Reading big arrays from big json file in php

Your problem is basically related to the memory management performed by each specific programming language that you might use in order to access the data from a huge (storage purpose) file.

For example, when you amass the operations by using the code that you just mentioned (as below)

$data = json_decode(file_get_contents(storage_path("test/ts/ts_big_data.json")), true);

what happens is that the memory used by runtime Zend engine increases too much, because it has to allocate certain memory units to store references about each ongoing file handling involved in your code statement - like keeping also in memory a pointer, not only the real file opened - unless this file gets finally overwritten and the memory buffer released (freed) again. It's no wonder that if you force the execution of both file_get_contents() function that reads the file into a string and also the json_decode() function, you force the interpreter to keep in memory all 3 "things": the file itself, the reference created (the string), and also the structure (the json file).

On the contrary if you break the statement in several ones, the memory stack hold by the first data structure (the file) will be unloaded when the operation of "getting its content" then writing it into another variable (or file) is fully performed. As time as you don't define a variable where to save the data, it will still stay in the memory (as a blob - with no name, no storage address, just content). For this reason, it is much more CPU and RAM effective - when working with big data - to break everything in smaller steps.

So you have first to start by simply rewriting your code as follows:

$somefile = file_get_contents(storage_path("test/ts/ts_big_data.json"));

$data = json_decode($somefile, true);

When first line gets executed, the memory hold by ts_big_data.json gets released (think of it as being purged and made available again to other processes).

When second line gets executed, also $somefile's memory buffer gets released, too. The take away point from this is that instead of always having 3 memory buffers used just to store the data structures, you'll only have 2 at each time, if of course ignoring the other memory used to actually construct the file. Not to say that when working with arrays (and JSON files just exactly arrays they are), that dynamically allocated memory increases dramatically and not linear as we might tend to think. Bottom line is that instead of a 50% loss in performance just on storage allocation for the files (3 big files taking 50% more space than just 2 of them), we better manage to handle in smaller steps the execution of the functions 'touching' these huge files.

In order to understand this, imagine that you access only what is needed at a certain moment in time (this is also a principle called YAGNI -You Aren't Gonna Need It - or similar in the context of Extreme Programming Practices - see reference here https://wiki.c2.com/?YouArentGonnaNeedIt something inherited since the C or Cobol old times.

The next approach to follow is to break the file in more pieces, but in a structured one (relational dependent data structure) as is in a database table / tables.

Obviously, you have to save the data pieces again as blobs, in the database.
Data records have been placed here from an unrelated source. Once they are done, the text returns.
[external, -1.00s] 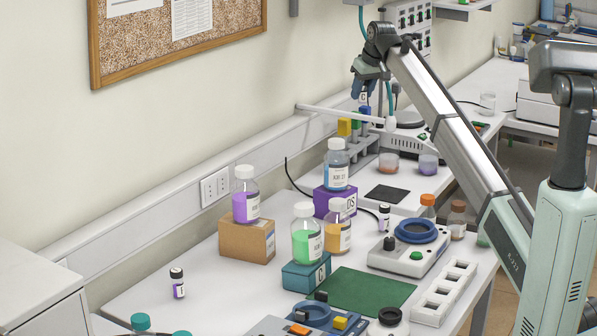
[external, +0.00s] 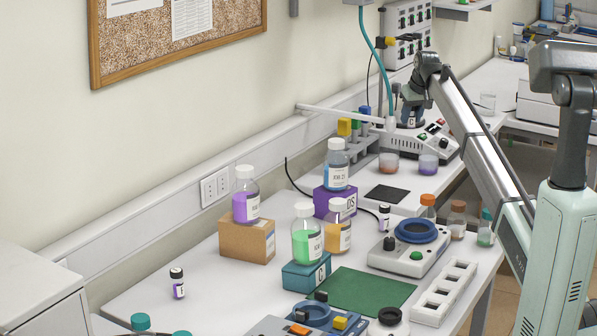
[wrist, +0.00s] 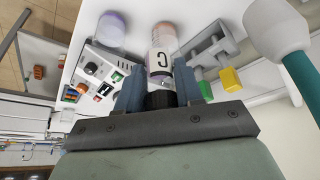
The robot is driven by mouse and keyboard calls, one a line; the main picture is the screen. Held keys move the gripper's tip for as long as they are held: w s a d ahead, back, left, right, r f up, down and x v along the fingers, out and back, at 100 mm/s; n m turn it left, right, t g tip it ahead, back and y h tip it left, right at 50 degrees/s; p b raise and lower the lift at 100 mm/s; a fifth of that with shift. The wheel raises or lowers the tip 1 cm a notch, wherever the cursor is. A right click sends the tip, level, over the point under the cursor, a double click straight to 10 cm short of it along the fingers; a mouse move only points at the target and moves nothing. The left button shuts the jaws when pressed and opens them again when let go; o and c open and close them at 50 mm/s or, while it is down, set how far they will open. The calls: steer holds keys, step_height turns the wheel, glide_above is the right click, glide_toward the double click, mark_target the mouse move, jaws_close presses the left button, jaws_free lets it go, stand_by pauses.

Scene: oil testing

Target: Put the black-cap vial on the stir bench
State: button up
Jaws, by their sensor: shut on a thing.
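My gripper (external: 411,104) is shut on a black-cap vial (wrist: 160,62) with a white label marked C. In the wrist view its black cap lies between the blue fingers of my gripper (wrist: 158,88). In the external view the vial hangs low, below the gripper, over the back of a white control unit (external: 440,146) with knobs and a dark round top. This unit may be the stir bench. Its panel shows in the wrist view (wrist: 92,84). I cannot tell whether the vial touches it. Smaller black-cap vials stand at front left (external: 177,284) and mid-table (external: 384,217).
A rack (external: 362,150) with yellow, green and blue caps stands left of the unit. Two small beakers (external: 389,163) stand in front. A teal tube (external: 376,55) hangs beside the gripper. A blue-ringed device (external: 402,258) and a green mat (external: 360,291) are nearer.

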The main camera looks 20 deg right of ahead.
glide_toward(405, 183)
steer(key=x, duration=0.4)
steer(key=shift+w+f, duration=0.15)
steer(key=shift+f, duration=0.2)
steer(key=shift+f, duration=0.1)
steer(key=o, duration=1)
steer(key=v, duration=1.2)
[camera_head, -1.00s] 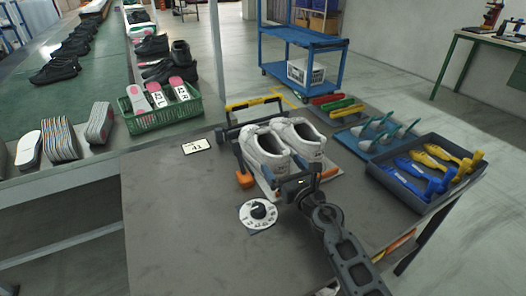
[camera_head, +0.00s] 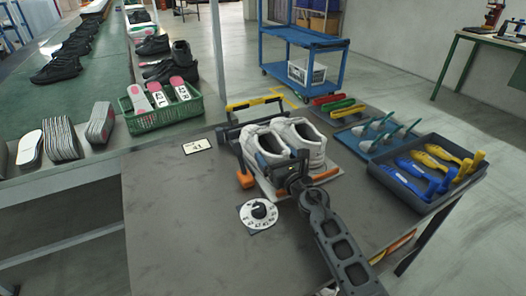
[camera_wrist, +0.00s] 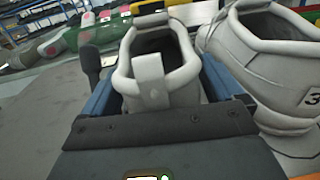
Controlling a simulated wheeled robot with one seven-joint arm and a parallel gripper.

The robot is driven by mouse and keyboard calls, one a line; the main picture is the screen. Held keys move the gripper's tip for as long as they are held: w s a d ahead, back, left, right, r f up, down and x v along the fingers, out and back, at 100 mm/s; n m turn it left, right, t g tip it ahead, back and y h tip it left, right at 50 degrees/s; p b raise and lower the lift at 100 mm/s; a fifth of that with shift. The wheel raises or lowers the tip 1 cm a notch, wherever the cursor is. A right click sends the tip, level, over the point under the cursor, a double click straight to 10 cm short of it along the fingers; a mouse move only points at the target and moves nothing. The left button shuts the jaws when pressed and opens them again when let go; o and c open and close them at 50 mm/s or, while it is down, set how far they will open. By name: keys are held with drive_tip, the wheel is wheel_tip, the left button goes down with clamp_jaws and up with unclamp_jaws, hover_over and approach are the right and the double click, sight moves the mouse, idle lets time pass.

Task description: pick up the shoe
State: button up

The advantage is that the retrieval of data in a DB is much more faster than in a file (due to the allocation of indexes by the SQL when generating and updating the tables). A table having 1 or two indexes can be accessed in a lightning fast manner by a structured query. Again, the indexes are pointers to the main storage of the data.

One important topic however is that if you still want to work with the json (content and type of data storage - instead of tables in a DB) is that you cannot update it locally without changing it globally. I am not sure what you meant by reading the time related function values in the json file. Do you mean that your json file is continuously changing? Better break it in several tables so each separate one can change without affecting all the mega structure of the data. Easier to manage, easier to maintain, easier to locate the changes.

My understanding is that best solution would be to split the same file in several json files where you strip down the not needed values. BY THE WAY, DO YOU ACTUALLY NEED ALL THE STORED DATA ??

I wouldn't come now with a code unless you explain me the above issues (so we can have a conversation) and thereafter I will accordingly edit my answer. I wrote yesterday a question related to handling of blobs - and storing in the server - in order to accelerate the execution of a data update in a server using a cron process. My data was about 25MB+ not 500+ as in your case however I must understand the use case for your situation.

One more thing, how was created that file that you must process ? Why do you manage only the final form of it instead of intervening in further feeding it with data ? My opinion is that you might stop storing data into it as previously done (and thus stop adding to your pain) and instead transform its today purpose only into historic data storage from now on then go toward storing the future data in something more elastic (as MongoDB or NoSQL databases).

Probably you don't need so much a code as a solid and useful strategy and way of working with your data first.

Programming comes last, after you decided all the detailed architecture of your web project.


JSON is a great format and way better alternative to XML. In the end JSON is almost one on one convertible to XML and back.

Big files can get bigger, so we don't want to read all the stuff in memory and we don't want to parse the whole file. I had the same issue with XXL size JSON files.

I think the issue lays not in a specific programming language, but in a realisation and specifics of the formats.

I have 3 solutions for you:

  1. Native PHP implementation (preferred)

Almost as fast as streamed XMLReader, there is a library https://github.com/pcrov/JsonReader. Example:

use pcrov\JsonReader\JsonReader;

$reader = new JsonReader();
$reader->open("data.json");

while ($reader->read("type")) {
    echo $reader->value(), "\n";
}
$reader->close();

This library will not read the whole file into memory or parse all the lines. It is step by step on command traverse through the tree of JSON object.

  1. Let go formats (cons: multiple conversions)

Preprocess file to a different format like XML or CSV. There is very lightweight nodejs libs like https://www.npmjs.com/package/json2csv to CSV from JSON.

  1. Use some NoSQL DB (cons: additional complex software to install and maintain)

For example Redis or CouchDB(import json file to couch db-)